Why are you sceptical about this?

Lots of people seem to come up with it now. It's been two decades, and it's brought up by people who use it as an example in their other other agendas:

"look at y2k: we spent so much money, and nothing happened!" (so far, so good) "...therefore, if we hadn't, nothing would have happened anyway!!" (uh, based on...?) "...and it was all a massive scam, just like any massive present issue!!!" (ah, there's the underlying reason)

if you're asking "was the money well spent?" then I'm sure it was as well spent as usual, i.e. mistakes got made, a percentage was wasted and some contractors made very good rates. But in the end we got there.

If you asking "would it be better to have done nothing?" then I would have to say No, of course not. What are you thinking?

>..and what would be the cost (when compared to those billions of dollars spent) if they weren't fixed at all.

I worked on fixing Y2K bugs at the time. It was very methodically and planned, and tested on-site at a space agency. If we hadn't fixed those Y2K issues at the time then weather forecasts would have suffered greatly. The cost of that happening? Hard to calculate I think.

Dear god, reviving the ghosts of IT departments past!!!

Yes, updating JDEdwards AS/400 systems and many a PC was a big project, but i dont recall doing it at that time as being super difficult... frack ist so long ago i cant really recall many of the details other than reporting daily on the number of systems updated.

Also, fuck you google - this was when you were nascent a i converted the entire company to your “minimalist” front page vs yahoo, and a few years later you wasted 3 months of my time interviewing to tell me to expect an offer letter tomorrow and called to then reacind the offer (as i didnt have a degree) and then continuing to contact me for FIVE FUCKING YEARS for the same job that you wouldnt hire me for.

/off-my-chest

It happened to all of us. But be glad you are not there now.

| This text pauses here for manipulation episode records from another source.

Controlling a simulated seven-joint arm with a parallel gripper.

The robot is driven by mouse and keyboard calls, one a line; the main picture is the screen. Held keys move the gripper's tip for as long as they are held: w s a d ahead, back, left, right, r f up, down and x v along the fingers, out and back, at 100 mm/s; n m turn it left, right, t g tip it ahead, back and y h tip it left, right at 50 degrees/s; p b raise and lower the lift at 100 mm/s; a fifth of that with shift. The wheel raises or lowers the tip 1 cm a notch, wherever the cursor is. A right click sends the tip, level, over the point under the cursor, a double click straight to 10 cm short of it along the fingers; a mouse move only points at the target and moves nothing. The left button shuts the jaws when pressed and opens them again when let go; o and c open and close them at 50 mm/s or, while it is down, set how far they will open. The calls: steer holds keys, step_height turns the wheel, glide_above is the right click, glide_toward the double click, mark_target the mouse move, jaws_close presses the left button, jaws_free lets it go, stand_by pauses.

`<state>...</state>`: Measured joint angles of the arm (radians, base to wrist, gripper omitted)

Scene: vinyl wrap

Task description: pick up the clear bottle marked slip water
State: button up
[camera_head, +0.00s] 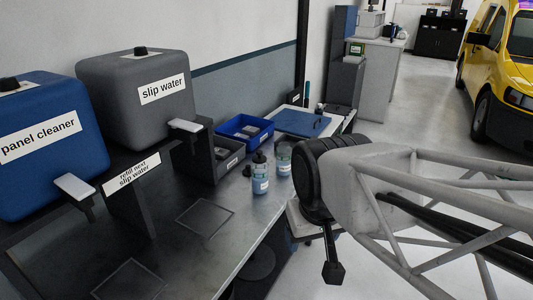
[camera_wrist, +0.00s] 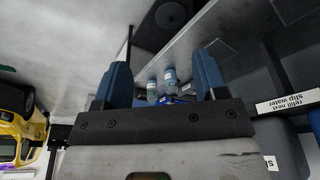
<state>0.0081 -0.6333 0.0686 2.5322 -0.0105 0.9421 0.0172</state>
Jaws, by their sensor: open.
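Two small bottles with white labels stand close together on the dark bench. The nearer one has a dark top and bluish contents (camera_head: 260,175). The other, paler and greenish, stands just right of it (camera_head: 284,160). The label print is too small to read, so I cannot tell which is marked slip water. Both also show in the wrist view, beyond and between my fingers: one bluish (camera_wrist: 170,76), one paler (camera_wrist: 152,91). My gripper (camera_wrist: 162,72) is open and empty, apart from both bottles.
A grey tank marked slip water (camera_head: 140,105) and a blue tank marked panel cleaner (camera_head: 40,145) stand on the left. The bench front (camera_head: 205,220) is fairly clear.

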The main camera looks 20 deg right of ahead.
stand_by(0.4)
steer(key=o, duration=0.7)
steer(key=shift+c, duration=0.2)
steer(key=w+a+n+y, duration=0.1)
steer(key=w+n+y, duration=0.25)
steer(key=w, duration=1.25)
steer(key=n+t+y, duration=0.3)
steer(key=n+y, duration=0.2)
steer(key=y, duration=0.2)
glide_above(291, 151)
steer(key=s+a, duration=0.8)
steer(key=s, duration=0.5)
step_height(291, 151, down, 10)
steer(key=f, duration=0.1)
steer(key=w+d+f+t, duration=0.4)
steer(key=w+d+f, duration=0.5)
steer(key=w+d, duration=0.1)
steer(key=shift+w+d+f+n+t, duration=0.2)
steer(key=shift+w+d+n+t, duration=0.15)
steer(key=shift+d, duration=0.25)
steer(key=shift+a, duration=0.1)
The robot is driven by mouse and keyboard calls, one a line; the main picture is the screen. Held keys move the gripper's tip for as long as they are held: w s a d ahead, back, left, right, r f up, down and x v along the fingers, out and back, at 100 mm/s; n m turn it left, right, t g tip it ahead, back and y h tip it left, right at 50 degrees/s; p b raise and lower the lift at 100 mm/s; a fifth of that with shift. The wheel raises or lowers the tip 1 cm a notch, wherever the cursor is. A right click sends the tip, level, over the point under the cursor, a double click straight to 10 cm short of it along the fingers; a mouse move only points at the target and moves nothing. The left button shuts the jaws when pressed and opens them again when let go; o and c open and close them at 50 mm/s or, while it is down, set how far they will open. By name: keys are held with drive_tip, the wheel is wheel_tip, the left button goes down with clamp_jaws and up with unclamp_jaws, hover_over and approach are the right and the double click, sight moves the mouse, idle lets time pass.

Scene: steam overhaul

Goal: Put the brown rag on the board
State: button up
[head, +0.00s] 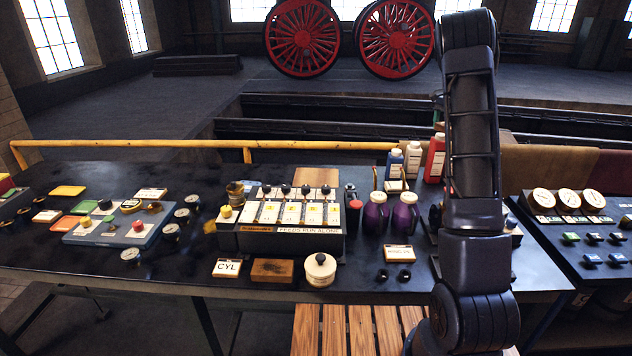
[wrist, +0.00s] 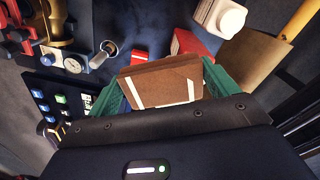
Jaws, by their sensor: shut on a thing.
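In the wrist view my gripper (wrist: 160,95) has green fingers on both sides of a folded brown cloth with white stripes, the brown rag (wrist: 163,78). The gripper is shut on it and holds it above the bench. In the head view my arm hides the gripper and the rag. I cannot tell for certain which thing is the board. A small wooden block (head: 272,271) lies at the bench front, and a wooden panel (head: 317,177) stands behind the lever console (head: 280,240).
Purple jugs (head: 376,213) and a red bottle (head: 435,160) stand left of my arm. A gauge panel (head: 565,225) is at right. Brown cloth (head: 540,165) hangs along the back right. A yellow rail (head: 200,143) runs behind the bench. Bare bench shows at front left.

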None of those people contacting you, or phone screening, were Google employees. They were, or worked for, contractors. It didn't matter to them or to Google whether anybody they contacted was hired.

Oh it mattered to the recruiters, right up until they realized he didn’t fit the template.
I remember hearing a story on NPR years ago years after Y2K with someone knowledgeable on the subject that addressed this question. He gave basically the same answer you did: a lot of effort went into avoiding disaster and a lot of people treated it after the fact as if it was hype or hysteria. I recall the interview because it changed my significantly thinking on the subject. (I wasn't in the industry at the time of Y2K.)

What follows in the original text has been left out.